The only reason this product wasn't given five, but four, stars is the lack of extra material - there is only a short introduction by TCM God Robert Osbourne. But it gets better with volume two and three!
Three bad movies 
2009-04-13 - These three movies have been beaufifully restored, but it doesn't change the fact that artistically they are bad. The acting is stiff, stagy. The writing is the same or worse.
Waterloo Bridge, perhaps the best of the lot, feels like a stage play, which was what it was in a previous life. Mae Clarke is attractive as the lead, but the soldier who falls in love with her is wretched. We are asked to believe that he fell in love with a prostitute minutes after meeting her and proposed marriage, whereupon he introduced her to his upper class family. Bah!

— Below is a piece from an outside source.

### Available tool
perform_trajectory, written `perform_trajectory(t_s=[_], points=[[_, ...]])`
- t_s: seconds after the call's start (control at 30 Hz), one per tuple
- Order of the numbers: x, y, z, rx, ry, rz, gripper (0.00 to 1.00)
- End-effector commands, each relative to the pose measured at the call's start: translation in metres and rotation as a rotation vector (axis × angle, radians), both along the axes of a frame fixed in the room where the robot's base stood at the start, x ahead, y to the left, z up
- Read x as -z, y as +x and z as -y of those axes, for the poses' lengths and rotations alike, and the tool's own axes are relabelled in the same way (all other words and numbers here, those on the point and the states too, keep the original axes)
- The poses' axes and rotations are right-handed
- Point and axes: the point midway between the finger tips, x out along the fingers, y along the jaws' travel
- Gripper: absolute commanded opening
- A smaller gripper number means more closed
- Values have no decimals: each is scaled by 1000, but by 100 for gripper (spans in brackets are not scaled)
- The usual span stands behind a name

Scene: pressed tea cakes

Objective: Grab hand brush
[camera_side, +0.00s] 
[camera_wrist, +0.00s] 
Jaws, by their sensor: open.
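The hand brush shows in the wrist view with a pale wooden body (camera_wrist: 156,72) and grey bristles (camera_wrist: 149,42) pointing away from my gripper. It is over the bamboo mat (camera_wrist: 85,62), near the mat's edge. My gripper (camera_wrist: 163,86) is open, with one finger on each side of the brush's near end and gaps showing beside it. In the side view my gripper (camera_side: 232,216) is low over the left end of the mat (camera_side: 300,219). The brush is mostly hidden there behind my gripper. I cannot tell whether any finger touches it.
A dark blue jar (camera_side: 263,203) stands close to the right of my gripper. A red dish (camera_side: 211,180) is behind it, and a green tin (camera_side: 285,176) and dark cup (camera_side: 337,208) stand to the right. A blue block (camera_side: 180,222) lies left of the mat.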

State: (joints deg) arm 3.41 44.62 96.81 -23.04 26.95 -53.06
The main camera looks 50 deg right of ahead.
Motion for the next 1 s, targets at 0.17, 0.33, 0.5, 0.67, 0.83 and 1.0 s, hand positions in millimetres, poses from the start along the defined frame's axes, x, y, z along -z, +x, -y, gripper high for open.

The other two movies, Red Headed Woman and Baby Face have even sillier plots and acting that is just as bad--or worse. The advertising of these movies would lead one to believe that they are racy, but the raciest scene in any of the three are the legs on the front of the case. The Hayes Office code didn't curtail the creativity of moviemakers, if these films are examples of Hollywood in its sinful era.